Your goal
From the listing below, copy only the lines running from the line that contains "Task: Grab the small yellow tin" to the line that contains "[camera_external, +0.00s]", both included.

^^^^

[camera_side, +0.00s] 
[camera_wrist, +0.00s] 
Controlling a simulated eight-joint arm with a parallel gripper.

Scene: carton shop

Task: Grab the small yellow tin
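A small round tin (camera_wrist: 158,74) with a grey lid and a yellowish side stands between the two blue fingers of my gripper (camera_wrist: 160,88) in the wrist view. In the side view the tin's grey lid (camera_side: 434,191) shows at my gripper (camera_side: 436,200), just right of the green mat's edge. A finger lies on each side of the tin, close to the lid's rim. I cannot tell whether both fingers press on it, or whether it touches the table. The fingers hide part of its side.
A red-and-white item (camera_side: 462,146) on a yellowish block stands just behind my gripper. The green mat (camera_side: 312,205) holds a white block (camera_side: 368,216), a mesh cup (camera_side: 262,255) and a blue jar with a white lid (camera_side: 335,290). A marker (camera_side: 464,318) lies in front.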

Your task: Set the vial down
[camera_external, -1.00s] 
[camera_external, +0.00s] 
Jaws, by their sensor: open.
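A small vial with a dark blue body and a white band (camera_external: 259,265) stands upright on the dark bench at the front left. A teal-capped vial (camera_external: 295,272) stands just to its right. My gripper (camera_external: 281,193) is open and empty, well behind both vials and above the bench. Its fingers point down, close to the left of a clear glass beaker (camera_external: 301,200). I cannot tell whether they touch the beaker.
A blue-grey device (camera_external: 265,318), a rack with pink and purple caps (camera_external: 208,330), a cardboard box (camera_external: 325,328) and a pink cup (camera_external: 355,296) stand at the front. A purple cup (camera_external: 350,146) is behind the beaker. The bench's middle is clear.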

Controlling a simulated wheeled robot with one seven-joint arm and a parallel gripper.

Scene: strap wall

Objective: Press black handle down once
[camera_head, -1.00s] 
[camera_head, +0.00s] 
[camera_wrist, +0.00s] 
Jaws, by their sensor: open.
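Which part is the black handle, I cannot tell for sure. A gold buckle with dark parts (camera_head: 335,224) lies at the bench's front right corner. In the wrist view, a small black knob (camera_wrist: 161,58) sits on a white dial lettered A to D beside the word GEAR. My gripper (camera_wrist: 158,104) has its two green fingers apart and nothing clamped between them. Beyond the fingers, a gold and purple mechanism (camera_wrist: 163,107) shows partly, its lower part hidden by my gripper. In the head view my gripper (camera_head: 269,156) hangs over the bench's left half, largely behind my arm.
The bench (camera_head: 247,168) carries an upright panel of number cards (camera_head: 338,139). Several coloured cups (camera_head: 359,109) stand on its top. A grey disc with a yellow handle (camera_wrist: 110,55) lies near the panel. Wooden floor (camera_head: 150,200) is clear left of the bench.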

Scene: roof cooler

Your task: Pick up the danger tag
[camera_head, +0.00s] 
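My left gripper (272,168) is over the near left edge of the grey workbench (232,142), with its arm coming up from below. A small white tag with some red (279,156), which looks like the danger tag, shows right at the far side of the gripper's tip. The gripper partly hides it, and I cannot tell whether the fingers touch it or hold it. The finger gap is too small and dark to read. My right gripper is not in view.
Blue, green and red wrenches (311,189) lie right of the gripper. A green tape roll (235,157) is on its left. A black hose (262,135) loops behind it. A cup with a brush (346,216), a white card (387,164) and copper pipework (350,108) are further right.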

^^^^

Solved exercise
Task: Grab the small yellow tin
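A small round tin (camera_wrist: 158,74) with a grey lid and a yellowish side stands between the two blue fingers of my gripper (camera_wrist: 160,88) in the wrist view. In the side view the tin's grey lid (camera_side: 434,191) shows at my gripper (camera_side: 436,200), just right of the green mat's edge. A finger lies on each side of the tin, close to the lid's rim. I cannot tell whether both fingers press on it, or whether it touches the table. The fingers hide part of its side.
A red-and-white item (camera_side: 462,146) on a yellowish block stands just behind my gripper. The green mat (camera_side: 312,205) holds a white block (camera_side: 368,216), a mesh cup (camera_side: 262,255) and a blue jar with a white lid (camera_side: 335,290). A marker (camera_side: 464,318) lies in front.

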Your task: Set the vial down
[camera_external, -1.00s] 
[camera_external, +0.00s] 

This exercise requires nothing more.